RMI Guide Mike Walter and team climbed both Sahale and Sharkfin Tower yesterday. The team reported great climbing and 100% to the top for the two peaks! Today, the team climbed Forbidden Peak by its iconic and classic West Ridge and were standing on the summit at 10:20 this morning.
Way to go team!
Saturday, July 20, 2018 - 1:50PM PTRMI Guide Zeb Blais checked in from the Fisher Chimney's route of Mt. Shuksan today. The team had just made it back to high camp after a summit day with 100% success! They reported beautiful conditions and good climbing. They will spend tonight at high camp and descend back to the trail-head tomorrow.
Congratulations Climbers!
Friday, July 20, 2018
We made it to High Camp on Mt. Shuksan Fisher Chimneys route and the crew is feeling great. There is more snow up here than I've ever seen!
We've settled in and are going to have dinner and get to bed as early as we can.
We'll check in again after our climb.
RMI Guide Zeb Blais and team
We are standing on top of Mt. Baker after ascending the North Ridge. 100% of our team summited! The weather is beautiful with light winds and clear skies. We will begin our descent back to camp shortly.
RMI Guide Mike Walter
Sunday, July 15, 2018 - 12:56 PM PT
This afternoon we received a dispatch from RMI Guide Zeb Blais on Forbidden Peak in Washington State's Cascade Pass. The team reported beautiful weather and a successful climb. They will spend some time on top before beginning their descent of the technical West Ridge.
Congratulations climbers!
We had a full value experience on Mt. Baker this weekend. With positive enthusiasm, 12 women met early in the morning in Sedro-Wolley with coffee and gear to hit the trail. We carpooled up to the Park Butte Trail Head on the Easton Glacier of Baker and started up the trail. The heavy packs didn't phase anyone and soon the trail conversations were running full speed ahead. After a five-hour hike into Sandy Camp at the toe of the glacier we set up camp in the rain. On the flanks of Mount Baker without any view of anything more than six feet away we had a nice dinner and early to bed to stay dry. Unfortunately, we woke to the pitter-patter of rain in the morning but managed a nice cup of coffee and some training in the rain on the snow slopes around us. Sunday morning was our anticipated summit bid but the mountain had other plans for our team. With a deluge of rain and strong winds, we decided the summit wasn't in the cards for us this time. We had the opportunity to be in a storm! Nothing beats this group of climbers. Even after naming the lakes forming in the bottom of the tents, everyone kept smiling. Never a complaint about the sopping wet boots just a choice to put our feet in plastic bags then in our boots. To the best storm fairing team ever, your guides Jessie, Lydia, and Christina thank you for making the trip a great experience.
RMI Guide Christina Dale
RMI Guide Kel Rossiter and team just called from the summit of Mt. Baker after a successful climb. They reported good weather and softening snow conditions. After a celebration on the summit, the team will begin their over 5,000' of vertical ski descent off the top. Once back in camp, the team will rest, pack, and hike off of the mountain for a well deserved meal in town.

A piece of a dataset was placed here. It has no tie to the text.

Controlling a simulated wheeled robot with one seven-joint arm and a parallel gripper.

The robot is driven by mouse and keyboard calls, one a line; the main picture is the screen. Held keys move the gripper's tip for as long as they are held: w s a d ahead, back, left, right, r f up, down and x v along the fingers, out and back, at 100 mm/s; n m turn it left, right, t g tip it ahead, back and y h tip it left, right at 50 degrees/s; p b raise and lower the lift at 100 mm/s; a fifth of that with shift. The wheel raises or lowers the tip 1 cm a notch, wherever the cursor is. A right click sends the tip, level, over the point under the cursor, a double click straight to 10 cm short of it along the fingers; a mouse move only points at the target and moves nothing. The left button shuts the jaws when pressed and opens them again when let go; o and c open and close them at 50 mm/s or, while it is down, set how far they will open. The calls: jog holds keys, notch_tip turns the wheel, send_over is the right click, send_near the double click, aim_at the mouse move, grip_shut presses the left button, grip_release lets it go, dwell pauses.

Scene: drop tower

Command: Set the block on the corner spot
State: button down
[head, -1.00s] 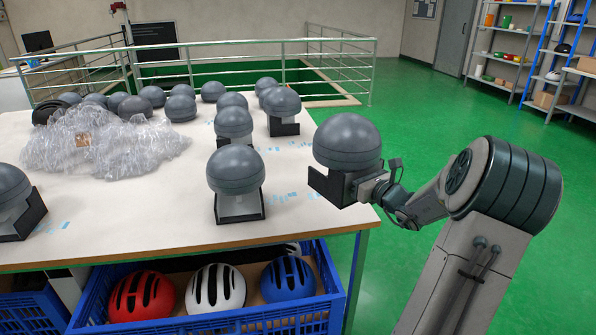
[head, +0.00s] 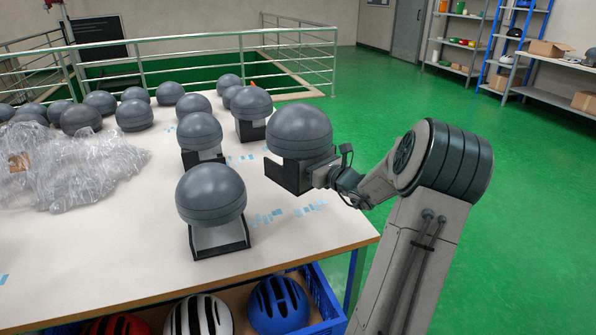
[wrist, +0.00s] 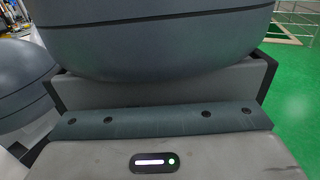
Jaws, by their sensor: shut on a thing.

RMI Guide Kel Rossiter calls in after the team wraps up their Mt. Baker Summit and Ski Descent
Hello, this is day 2 of the Mount Baker Climb & Ski program. Today was an excellent training day. We woke up with a sunrise, had some breakfast, and got out on the glacier for some firm snow ski, uphill travel techniques: ski cramponing, boot cramponing, roped travel, and a variety of other skills. Then we ripped skins and had a delightful 1,300-foot descent back to camp. In the afternoon we covered avalanche rescue techniques and crevasse rescue techniques as well. We rolled into dinner, cooked up some great food, put the finishing touches on our packs and getting set for a successful summit bid on Baker tomorrow or tomorrow morning. Bye. Bye.
RMI Guide Kel Rossiter
The Mt. Shuksan Seminar, led by Chase Nelson, checked in last night and let us know that they made their summit attempt today. The team reached the base of the pyramid and conditions were too icy to continue so they turned back. However, they are excited about what they did accomplish and they will make their way off the mountain today.
RMI Guide Chase Nelson
This is Chase and team checking in from the Sulphide Glacier! After three days of almost constant snowfall we finally enjoyed a bit of a break in the weather and even had a few hours of sun. About a foot of snow has fallen since our arrival but the training has continued as planned. Tomorrow we're going to venture higher up towards the pyramid and see if conditions are suitable for a summit attempt. We'll check in tomorrow afternoon!